Ao longo de quase 10 anos como deputado federal, Eduardo Bolsonaro (PL-SP) teve apenas três projetos transformados em norma jurídica (duas leis e uma resolução interna da Câmara) e nenhum tem qualquer relação com a agenda tradicionalmente defendida pela direita radical nem beneficiam diretamente o estado que o elegeu pela primeira vez em 2014 — apesar de carioca, ele foi eleito pelo estado de São Paulo.
Na metade do terceiro mandato, o parlamentar mudou-se com a família para os Estados Unidos e licenciou-se do cargo para atuar junto ao governo do republicano Donald Trump e ser o porta-voz do bolsonarismo.

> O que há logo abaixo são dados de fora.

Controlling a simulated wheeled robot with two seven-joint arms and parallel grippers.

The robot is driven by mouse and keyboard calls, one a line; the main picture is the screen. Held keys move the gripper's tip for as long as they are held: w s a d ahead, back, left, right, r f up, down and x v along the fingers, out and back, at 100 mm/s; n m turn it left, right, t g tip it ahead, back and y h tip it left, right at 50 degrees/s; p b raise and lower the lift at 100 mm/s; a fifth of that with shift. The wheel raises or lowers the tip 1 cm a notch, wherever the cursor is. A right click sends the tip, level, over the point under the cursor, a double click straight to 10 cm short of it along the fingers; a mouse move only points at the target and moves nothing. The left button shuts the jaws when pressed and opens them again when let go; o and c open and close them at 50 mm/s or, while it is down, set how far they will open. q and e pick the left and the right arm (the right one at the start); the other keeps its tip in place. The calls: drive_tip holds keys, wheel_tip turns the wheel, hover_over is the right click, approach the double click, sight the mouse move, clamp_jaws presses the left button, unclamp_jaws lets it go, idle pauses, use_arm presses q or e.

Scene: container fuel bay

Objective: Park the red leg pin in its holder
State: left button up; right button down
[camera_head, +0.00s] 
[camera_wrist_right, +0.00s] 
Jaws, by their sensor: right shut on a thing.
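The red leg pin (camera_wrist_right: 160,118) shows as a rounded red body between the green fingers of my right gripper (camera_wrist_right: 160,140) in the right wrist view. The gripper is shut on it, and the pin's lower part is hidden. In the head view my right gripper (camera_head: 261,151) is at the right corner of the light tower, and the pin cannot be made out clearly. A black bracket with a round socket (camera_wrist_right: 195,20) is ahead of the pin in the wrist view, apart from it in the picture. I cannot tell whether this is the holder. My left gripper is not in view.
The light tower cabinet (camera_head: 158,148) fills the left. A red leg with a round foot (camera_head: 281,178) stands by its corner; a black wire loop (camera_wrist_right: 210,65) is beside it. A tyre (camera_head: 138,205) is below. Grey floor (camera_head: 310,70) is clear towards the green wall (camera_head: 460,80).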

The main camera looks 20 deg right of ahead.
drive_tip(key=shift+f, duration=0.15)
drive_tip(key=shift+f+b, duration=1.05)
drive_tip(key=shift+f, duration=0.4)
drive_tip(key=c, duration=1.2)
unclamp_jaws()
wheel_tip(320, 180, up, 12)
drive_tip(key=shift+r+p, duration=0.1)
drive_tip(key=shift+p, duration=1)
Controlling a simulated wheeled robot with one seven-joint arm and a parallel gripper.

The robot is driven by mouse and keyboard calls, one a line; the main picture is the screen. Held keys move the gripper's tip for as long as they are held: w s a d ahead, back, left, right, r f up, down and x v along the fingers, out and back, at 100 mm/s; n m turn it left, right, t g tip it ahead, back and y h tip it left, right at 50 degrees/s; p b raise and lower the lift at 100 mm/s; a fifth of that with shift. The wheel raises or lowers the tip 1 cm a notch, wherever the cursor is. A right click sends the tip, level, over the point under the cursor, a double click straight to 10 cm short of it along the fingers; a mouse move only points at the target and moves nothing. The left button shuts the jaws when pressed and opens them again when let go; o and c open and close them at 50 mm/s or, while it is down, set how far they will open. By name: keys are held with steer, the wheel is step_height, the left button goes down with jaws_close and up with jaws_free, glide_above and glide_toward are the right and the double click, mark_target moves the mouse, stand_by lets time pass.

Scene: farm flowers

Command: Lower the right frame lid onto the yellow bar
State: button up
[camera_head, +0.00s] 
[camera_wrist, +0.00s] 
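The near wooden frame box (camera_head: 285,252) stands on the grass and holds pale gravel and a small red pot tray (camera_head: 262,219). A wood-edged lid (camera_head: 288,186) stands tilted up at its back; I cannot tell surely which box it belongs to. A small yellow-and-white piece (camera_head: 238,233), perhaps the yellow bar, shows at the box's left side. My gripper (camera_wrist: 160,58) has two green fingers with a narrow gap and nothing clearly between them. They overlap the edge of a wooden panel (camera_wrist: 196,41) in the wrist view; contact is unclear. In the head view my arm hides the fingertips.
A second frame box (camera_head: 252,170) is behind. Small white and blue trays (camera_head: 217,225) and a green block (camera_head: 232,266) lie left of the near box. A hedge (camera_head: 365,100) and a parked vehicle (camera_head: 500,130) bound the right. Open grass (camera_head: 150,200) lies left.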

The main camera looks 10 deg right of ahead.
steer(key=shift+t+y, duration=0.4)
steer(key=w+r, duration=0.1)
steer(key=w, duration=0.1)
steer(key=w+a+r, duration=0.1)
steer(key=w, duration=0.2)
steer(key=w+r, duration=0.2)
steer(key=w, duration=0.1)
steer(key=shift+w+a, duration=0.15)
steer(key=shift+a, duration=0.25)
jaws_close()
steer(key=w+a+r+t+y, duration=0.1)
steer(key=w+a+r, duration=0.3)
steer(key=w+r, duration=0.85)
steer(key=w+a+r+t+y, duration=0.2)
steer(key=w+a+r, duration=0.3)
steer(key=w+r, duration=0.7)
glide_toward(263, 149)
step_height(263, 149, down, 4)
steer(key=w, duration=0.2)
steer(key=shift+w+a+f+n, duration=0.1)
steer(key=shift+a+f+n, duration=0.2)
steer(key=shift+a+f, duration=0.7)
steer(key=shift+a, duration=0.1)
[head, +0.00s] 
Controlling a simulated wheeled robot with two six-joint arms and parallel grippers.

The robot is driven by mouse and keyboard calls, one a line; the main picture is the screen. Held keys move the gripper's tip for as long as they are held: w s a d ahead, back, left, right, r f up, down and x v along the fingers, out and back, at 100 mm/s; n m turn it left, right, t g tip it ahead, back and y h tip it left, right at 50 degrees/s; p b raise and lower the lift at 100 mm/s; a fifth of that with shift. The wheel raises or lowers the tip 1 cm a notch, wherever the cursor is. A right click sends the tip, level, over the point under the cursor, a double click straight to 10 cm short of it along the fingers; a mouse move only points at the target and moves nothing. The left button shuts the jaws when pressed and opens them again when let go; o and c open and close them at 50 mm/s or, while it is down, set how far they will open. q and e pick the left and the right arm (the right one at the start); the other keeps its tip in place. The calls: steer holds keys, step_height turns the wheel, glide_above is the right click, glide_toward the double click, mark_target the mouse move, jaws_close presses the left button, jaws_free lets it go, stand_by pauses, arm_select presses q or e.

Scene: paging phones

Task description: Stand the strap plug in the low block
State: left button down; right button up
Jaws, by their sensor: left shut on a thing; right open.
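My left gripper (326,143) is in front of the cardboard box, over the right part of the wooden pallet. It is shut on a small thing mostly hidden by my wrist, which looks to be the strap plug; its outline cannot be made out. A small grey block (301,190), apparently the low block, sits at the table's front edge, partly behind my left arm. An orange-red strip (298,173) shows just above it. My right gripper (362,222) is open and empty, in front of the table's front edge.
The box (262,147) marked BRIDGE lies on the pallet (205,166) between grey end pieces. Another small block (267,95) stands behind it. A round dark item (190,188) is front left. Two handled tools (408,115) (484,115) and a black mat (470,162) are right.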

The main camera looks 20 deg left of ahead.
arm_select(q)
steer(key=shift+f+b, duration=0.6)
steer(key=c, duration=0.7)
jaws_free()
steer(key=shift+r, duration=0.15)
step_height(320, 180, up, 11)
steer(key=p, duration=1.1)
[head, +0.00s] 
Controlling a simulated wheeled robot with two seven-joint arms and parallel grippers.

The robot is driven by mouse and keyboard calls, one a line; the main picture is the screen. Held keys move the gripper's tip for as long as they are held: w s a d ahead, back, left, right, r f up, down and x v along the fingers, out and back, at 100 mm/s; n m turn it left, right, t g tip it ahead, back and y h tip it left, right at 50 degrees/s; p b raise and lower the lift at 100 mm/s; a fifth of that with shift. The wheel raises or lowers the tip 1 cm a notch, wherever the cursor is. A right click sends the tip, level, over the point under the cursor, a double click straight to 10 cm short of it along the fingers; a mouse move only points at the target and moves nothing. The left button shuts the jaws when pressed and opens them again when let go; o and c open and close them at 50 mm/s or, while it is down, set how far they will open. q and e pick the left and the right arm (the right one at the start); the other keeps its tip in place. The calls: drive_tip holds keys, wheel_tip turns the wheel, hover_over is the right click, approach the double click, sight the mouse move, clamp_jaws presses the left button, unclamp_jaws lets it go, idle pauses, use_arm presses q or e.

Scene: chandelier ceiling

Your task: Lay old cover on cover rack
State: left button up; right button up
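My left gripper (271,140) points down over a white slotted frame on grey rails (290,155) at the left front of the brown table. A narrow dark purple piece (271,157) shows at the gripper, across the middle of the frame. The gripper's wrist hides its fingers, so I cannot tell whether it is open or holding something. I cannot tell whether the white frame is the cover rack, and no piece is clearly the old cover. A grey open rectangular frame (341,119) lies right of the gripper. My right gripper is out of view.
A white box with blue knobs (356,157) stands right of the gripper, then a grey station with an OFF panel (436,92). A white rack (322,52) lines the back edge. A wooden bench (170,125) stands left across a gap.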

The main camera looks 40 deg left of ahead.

A estratégia tinha um alvo: pressionar o Judiciário brasileiro, especialmente o ministro Alexandre de Moraes, do Supremo Tribunal Federal (STF), a anistiar os condenados pela tentativa de golpe de Estado em 8 de janeiro de 2023. Por tabela, evitar uma possível condenação do pai, o ex-presidente Jair Bolsonaro (PL).
A articulação tem dado frutos. Embora tenha mirado Moraes, acertou em todo o Brasil. Em mais de uma ocasião, Eduardo admitiu saber das sanções tarifárias impostas ao Brasil anunciadas por Trump em 9 de julho.
Em meio a isso, o futuro de Eduardo Bolsonaro na Câmara é incerto, já que sua licença oficial não remunerada chegou ao fim em 20 de julho e desde o dia 21 Eduardo voltou a ser um custo para a população brasileira, mesmo vivendo fora do país. O deputado agora planeja os próximos passos, que incluem uma possível nomeação como secretário estadual para evitar a suspensão do mandato. Em resposta à reportagem da Folha de S. Paulo, nesta sexta-feira (25), a Câmara informou que com base nas atuais regras, o deputado não perderá o mandato em 2025 por excesso de faltas, mesmo que deixe de comparecer às sessões sem justificativa. O motivo é o Ato da Mesa 19/2017, que estabelece que os relatórios de frequência dos parlamentares só sejam analisados a partir de março do ano seguinte.
Se a articulação com os norte-americanos o levou a ser investigado pelo STF e ameaça a sua permanência na Câmara, por outro lado, o catapultou como liderança forte da extrema-direita.
Para entender a trajetória política do filho 03 de Bolsonaro, a Lupa analisou a atuação de Eduardo ao longo de três mandatos. Eleito pela primeira vez em 2014 pelo PSC do estado de São Paulo. A sua passagem pela Câmara foi marcada pela defesa da pauta armamentista e da segurança pública. Ele também atuou nos últimos anos em conjunto com pares da extrema-direita para limitar direitos de crianças e adolescentes vítimas de abuso sexual por meio de Projetos de Decreto Legislativo (PDLs).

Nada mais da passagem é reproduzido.